Below are some records; quote exactly the lines from the one that contains "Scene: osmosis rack" through the one that contains "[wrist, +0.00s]", inclusive, and no others.

━━━ Extracted records ━━━

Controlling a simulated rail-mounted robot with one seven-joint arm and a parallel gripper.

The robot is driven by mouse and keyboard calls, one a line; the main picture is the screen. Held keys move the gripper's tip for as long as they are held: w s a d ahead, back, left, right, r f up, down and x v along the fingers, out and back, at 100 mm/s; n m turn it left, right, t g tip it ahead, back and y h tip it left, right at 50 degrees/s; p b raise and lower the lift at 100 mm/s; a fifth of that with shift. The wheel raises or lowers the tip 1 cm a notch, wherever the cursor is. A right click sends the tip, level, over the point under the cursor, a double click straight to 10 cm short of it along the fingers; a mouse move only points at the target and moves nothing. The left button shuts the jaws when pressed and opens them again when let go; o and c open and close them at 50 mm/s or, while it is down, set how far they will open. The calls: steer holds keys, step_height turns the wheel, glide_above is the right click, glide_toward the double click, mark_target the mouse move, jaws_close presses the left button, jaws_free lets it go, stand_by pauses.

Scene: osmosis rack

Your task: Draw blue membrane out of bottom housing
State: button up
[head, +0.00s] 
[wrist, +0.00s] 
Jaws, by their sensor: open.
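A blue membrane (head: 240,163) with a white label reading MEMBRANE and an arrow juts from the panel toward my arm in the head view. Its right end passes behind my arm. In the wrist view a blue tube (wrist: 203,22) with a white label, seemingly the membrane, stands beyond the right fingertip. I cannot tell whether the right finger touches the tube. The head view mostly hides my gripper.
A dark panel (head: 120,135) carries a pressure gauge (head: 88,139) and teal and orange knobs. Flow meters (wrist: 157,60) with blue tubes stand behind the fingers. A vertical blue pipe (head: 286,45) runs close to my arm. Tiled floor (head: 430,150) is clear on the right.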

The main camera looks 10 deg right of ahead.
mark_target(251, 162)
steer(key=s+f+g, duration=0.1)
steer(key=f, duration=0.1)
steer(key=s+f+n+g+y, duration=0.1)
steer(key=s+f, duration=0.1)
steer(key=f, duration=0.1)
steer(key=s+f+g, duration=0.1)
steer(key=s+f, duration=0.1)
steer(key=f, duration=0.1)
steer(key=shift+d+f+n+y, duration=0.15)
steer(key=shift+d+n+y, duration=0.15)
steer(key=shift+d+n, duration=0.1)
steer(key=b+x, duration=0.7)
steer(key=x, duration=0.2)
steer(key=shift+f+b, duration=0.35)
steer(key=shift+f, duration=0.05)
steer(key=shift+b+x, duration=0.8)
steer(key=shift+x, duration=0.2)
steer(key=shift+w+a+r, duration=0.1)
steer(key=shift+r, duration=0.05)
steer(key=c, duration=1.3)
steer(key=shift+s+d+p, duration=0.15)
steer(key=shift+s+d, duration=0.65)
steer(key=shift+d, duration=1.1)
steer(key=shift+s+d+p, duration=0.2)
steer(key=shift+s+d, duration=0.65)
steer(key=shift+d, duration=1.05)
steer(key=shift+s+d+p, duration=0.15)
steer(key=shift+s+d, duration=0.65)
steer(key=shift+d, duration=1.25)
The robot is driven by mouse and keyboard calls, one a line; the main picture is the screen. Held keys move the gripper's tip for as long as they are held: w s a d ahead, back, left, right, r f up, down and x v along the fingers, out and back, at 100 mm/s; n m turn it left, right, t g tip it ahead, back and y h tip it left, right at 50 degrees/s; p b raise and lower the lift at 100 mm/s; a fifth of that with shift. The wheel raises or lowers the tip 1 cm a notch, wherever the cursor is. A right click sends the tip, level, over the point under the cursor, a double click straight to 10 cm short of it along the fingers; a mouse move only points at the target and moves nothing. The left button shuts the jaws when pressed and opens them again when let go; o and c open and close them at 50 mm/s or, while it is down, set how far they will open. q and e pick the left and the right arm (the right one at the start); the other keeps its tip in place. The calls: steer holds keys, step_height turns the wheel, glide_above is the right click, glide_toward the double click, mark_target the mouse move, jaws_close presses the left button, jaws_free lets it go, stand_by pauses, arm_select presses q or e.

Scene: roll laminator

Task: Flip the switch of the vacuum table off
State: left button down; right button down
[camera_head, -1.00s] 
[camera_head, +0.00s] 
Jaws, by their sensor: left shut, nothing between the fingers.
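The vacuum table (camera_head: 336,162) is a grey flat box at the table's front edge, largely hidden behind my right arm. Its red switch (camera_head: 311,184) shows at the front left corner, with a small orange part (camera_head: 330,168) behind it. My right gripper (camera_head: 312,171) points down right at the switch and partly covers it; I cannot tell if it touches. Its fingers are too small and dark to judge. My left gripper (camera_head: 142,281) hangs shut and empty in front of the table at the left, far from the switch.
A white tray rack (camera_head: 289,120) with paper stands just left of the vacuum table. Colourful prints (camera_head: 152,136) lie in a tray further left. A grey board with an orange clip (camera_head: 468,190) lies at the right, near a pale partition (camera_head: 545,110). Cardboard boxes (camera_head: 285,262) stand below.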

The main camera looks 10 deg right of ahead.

━━━

- Final result -
Scene: osmosis rack

Your task: Draw blue membrane out of bottom housing
State: button up
[head, +0.00s] 
[wrist, +0.00s] 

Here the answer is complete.